====== Data listing ======

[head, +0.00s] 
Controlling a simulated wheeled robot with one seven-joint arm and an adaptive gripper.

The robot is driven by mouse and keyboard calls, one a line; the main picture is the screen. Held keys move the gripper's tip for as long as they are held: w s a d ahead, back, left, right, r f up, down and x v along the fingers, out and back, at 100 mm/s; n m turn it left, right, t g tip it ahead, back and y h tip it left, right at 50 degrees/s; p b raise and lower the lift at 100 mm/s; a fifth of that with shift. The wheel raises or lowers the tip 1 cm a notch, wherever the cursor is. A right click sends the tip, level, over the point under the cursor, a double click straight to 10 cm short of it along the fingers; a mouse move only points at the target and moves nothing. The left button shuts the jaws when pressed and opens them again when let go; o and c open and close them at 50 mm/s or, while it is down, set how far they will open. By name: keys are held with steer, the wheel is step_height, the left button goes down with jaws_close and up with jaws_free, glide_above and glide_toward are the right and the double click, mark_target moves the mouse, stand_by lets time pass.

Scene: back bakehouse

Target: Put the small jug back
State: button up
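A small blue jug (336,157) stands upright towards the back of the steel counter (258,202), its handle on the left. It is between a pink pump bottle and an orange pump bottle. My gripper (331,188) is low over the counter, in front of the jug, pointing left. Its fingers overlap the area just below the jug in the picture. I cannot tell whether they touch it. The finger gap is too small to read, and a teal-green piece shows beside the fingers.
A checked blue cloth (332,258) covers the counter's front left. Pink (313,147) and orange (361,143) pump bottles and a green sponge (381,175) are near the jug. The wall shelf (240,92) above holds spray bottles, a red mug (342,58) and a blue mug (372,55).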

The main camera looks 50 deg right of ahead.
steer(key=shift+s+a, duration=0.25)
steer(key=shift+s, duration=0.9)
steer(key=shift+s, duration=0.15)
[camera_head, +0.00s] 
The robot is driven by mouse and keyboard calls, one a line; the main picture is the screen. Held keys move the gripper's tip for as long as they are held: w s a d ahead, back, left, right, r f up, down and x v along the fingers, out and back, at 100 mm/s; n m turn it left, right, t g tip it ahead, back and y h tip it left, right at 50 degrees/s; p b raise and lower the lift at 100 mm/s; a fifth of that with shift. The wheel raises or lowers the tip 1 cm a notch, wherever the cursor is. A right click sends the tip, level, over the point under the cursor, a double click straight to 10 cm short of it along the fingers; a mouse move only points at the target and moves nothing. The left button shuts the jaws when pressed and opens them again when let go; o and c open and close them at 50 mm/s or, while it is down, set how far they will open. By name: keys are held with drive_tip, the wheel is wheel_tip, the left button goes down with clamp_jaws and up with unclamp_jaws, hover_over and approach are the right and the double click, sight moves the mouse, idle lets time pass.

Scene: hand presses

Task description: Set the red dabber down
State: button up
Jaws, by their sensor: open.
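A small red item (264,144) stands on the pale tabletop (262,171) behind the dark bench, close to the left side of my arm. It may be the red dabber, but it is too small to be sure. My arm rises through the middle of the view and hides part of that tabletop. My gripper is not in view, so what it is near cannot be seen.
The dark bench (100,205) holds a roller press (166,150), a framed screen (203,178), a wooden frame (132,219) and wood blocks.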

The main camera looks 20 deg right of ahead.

======

Set exercise: Reproduce each record shown above without altering a single word.

The solution:
[head, +0.00s] 
Controlling a simulated wheeled robot with one seven-joint arm and an adaptive gripper.

The robot is driven by mouse and keyboard calls, one a line; the main picture is the screen. Held keys move the gripper's tip for as long as they are held: w s a d ahead, back, left, right, r f up, down and x v along the fingers, out and back, at 100 mm/s; n m turn it left, right, t g tip it ahead, back and y h tip it left, right at 50 degrees/s; p b raise and lower the lift at 100 mm/s; a fifth of that with shift. The wheel raises or lowers the tip 1 cm a notch, wherever the cursor is. A right click sends the tip, level, over the point under the cursor, a double click straight to 10 cm short of it along the fingers; a mouse move only points at the target and moves nothing. The left button shuts the jaws when pressed and opens them again when let go; o and c open and close them at 50 mm/s or, while it is down, set how far they will open. By name: keys are held with steer, the wheel is step_height, the left button goes down with jaws_close and up with jaws_free, glide_above and glide_toward are the right and the double click, mark_target moves the mouse, stand_by lets time pass.

Scene: back bakehouse

Target: Put the small jug back
State: button up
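A small blue jug (336,157) stands upright towards the back of the steel counter (258,202), its handle on the left. It is between a pink pump bottle and an orange pump bottle. My gripper (331,188) is low over the counter, in front of the jug, pointing left. Its fingers overlap the area just below the jug in the picture. I cannot tell whether they touch it. The finger gap is too small to read, and a teal-green piece shows beside the fingers.
A checked blue cloth (332,258) covers the counter's front left. Pink (313,147) and orange (361,143) pump bottles and a green sponge (381,175) are near the jug. The wall shelf (240,92) above holds spray bottles, a red mug (342,58) and a blue mug (372,55).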

The main camera looks 50 deg right of ahead.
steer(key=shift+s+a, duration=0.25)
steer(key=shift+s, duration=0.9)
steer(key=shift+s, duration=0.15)
[camera_head, +0.00s] 
The robot is driven by mouse and keyboard calls, one a line; the main picture is the screen. Held keys move the gripper's tip for as long as they are held: w s a d ahead, back, left, right, r f up, down and x v along the fingers, out and back, at 100 mm/s; n m turn it left, right, t g tip it ahead, back and y h tip it left, right at 50 degrees/s; p b raise and lower the lift at 100 mm/s; a fifth of that with shift. The wheel raises or lowers the tip 1 cm a notch, wherever the cursor is. A right click sends the tip, level, over the point under the cursor, a double click straight to 10 cm short of it along the fingers; a mouse move only points at the target and moves nothing. The left button shuts the jaws when pressed and opens them again when let go; o and c open and close them at 50 mm/s or, while it is down, set how far they will open. By name: keys are held with drive_tip, the wheel is wheel_tip, the left button goes down with clamp_jaws and up with unclamp_jaws, hover_over and approach are the right and the double click, sight moves the mouse, idle lets time pass.

Scene: hand presses

Task description: Set the red dabber down
State: button up
Jaws, by their sensor: open.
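A small red item (264,144) stands on the pale tabletop (262,171) behind the dark bench, close to the left side of my arm. It may be the red dabber, but it is too small to be sure. My arm rises through the middle of the view and hides part of that tabletop. My gripper is not in view, so what it is near cannot be seen.
The dark bench (100,205) holds a roller press (166,150), a framed screen (203,178), a wooden frame (132,219) and wood blocks.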

The main camera looks 20 deg right of ahead.

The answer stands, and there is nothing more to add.